§ **Exercise objective**:
Look over the lines below. Report each one that includes the string "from".

§ **Material**:

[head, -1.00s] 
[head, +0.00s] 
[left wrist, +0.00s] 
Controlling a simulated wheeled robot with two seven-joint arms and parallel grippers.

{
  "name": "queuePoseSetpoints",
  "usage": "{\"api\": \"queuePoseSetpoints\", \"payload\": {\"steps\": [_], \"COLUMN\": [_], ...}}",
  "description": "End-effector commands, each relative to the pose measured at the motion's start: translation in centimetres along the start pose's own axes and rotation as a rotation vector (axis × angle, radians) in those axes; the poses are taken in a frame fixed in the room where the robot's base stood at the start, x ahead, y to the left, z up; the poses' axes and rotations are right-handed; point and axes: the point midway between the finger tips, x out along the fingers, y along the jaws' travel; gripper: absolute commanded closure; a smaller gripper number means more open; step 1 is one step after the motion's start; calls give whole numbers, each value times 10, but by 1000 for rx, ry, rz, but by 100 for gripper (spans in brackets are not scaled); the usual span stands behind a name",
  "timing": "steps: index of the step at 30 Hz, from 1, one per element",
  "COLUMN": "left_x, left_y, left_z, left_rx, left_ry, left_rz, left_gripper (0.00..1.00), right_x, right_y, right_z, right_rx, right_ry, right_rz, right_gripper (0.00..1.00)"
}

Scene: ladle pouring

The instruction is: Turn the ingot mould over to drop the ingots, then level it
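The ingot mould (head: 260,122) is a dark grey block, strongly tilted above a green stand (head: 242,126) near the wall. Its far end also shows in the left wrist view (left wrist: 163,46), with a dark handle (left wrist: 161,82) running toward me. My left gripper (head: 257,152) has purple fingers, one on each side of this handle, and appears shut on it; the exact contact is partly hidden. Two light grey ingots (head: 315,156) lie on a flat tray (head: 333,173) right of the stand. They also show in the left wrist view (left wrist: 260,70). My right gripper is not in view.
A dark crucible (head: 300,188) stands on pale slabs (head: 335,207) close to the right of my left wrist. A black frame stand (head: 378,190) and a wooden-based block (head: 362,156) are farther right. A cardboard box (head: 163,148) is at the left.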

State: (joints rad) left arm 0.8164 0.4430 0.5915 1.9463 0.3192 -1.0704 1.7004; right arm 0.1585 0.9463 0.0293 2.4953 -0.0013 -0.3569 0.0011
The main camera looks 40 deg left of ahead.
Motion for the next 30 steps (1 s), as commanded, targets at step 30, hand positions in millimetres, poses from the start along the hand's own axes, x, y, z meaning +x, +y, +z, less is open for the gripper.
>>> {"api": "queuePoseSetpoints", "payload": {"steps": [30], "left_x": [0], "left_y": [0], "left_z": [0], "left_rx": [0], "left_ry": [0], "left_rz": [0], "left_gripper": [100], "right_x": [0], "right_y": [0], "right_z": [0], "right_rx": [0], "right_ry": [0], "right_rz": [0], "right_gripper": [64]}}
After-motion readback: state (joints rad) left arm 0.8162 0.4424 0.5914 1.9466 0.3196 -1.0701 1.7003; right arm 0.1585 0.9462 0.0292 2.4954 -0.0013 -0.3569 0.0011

§ **Expected answer**:
  "timing": "steps: index of the step at 30 Hz, from 1, one per element",
Motion for the next 30 steps (1 s), as commanded, targets at step 30, hand positions in millimetres, poses from the start along the hand's own axes, x, y, z meaning +x, +y, +z, less is open for the gripper.

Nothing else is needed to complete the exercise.